The links between Dalradian and far right politics are also documented. Oscar Lewnowski funded Orion as an offshoot from the Red Kite Group investment firm. This firm was founded by Lewnowski and UK businessman Mike Farmer, who is heavily involved in far-right politics. His son manages the UK chapter of Turning Point, a right-wing student group set up in the United States with controversial links to white supremacists, founded by Charlie Kirk. Kirk’s widow has made news recently over visits to North of Ireland to set up a branch of Turning Point.

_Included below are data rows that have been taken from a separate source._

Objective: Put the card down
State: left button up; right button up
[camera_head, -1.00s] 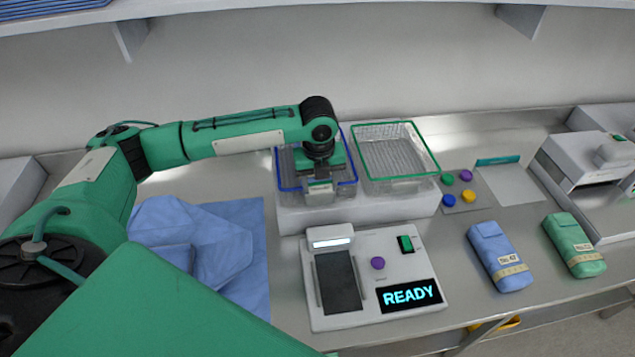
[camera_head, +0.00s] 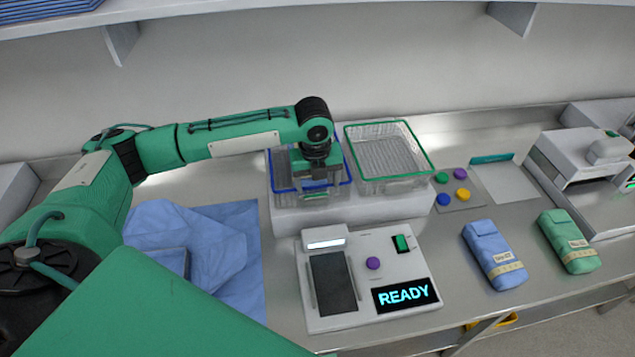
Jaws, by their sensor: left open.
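My left gripper (camera_head: 316,178) reaches down into the blue-rimmed wire basket (camera_head: 281,188), which stands on a white block behind the reader. The gripper is open. Its fingertips are low in the basket and partly hidden by the basket's front wall. I cannot make out the card clearly; any card there is hidden by the gripper and the wire. A white reader (camera_head: 415,262) with a dark slot, a purple button and a lit "READY" display stands in front. My right gripper is not in view.
A green-rimmed wire basket (camera_head: 385,155) stands beside the blue one and looks empty. A blue pouch (camera_head: 491,250) and a green pouch (camera_head: 569,238) lie at the right. Blue cloth (camera_head: 225,235) covers the left of the counter. Colored knobs (camera_head: 443,199) sit right of the baskets.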

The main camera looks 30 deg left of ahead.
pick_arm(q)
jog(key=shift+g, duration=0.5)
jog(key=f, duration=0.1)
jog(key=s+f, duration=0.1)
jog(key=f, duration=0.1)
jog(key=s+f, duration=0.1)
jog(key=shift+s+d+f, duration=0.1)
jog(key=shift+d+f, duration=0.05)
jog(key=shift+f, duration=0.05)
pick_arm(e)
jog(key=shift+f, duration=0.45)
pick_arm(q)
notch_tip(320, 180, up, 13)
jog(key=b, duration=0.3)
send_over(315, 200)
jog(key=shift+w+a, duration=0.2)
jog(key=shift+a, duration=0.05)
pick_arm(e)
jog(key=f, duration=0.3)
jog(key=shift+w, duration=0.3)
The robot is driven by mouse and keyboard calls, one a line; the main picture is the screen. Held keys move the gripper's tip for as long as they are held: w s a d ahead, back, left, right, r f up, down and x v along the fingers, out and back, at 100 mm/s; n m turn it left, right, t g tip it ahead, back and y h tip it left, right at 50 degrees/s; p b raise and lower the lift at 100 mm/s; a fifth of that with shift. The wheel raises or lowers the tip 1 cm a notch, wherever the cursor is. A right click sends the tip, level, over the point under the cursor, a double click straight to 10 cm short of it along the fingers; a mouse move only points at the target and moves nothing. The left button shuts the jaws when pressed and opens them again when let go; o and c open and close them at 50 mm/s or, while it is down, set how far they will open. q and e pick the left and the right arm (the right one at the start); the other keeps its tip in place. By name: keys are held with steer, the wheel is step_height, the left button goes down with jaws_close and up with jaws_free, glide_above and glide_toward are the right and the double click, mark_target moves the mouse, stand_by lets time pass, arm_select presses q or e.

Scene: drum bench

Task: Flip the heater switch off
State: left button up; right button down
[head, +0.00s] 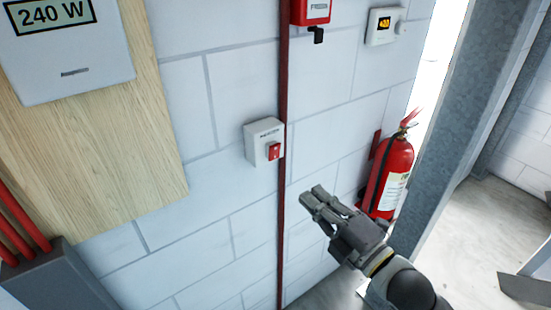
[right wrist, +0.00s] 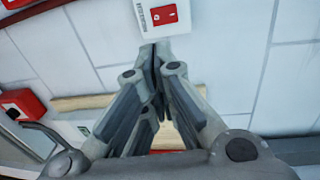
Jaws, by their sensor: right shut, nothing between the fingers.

The resistance in the Sperrins is globally significant, holding back Dalradian is about more than stopping mining but about resisting the U.S Empire. The amazing work of Save our Sperrins to stop this project for more than 10 years represents a real blow to the entire geopolitical order and the use of Ireland as a sacrifice zone and site to facilitate U.S. imperialism. Our anti-imperial struggle and resistance to Empire must include solidarity with communities on the frontlines of extractivism, especially those in the Sperrins.
Building Coalitions
We need to build strong coalitions between anti-extractivism and climate justice movements, taking on the military industrial complex and standing in solidarity with communities whose lands are being sacrificed for the material conditions of war and genocide. Particularly as often these communities are facing militarised responses to their resistance. Nico Edwards argues we need action to foster 4 Ds; demilitarisation, decriminalisation, decarbonisation and decolonization as solutions to the harms of militarism, criminalisation, extractivism and colonialism. I agree that these should be central to both anti-militarism and anti-extractivism movements in Ireland.
Join Slí Eile, Save Our Sperrins, CAIM, and global networks such as Yes to Life No to Mining to stop the extractivism feeding the military industrial complex.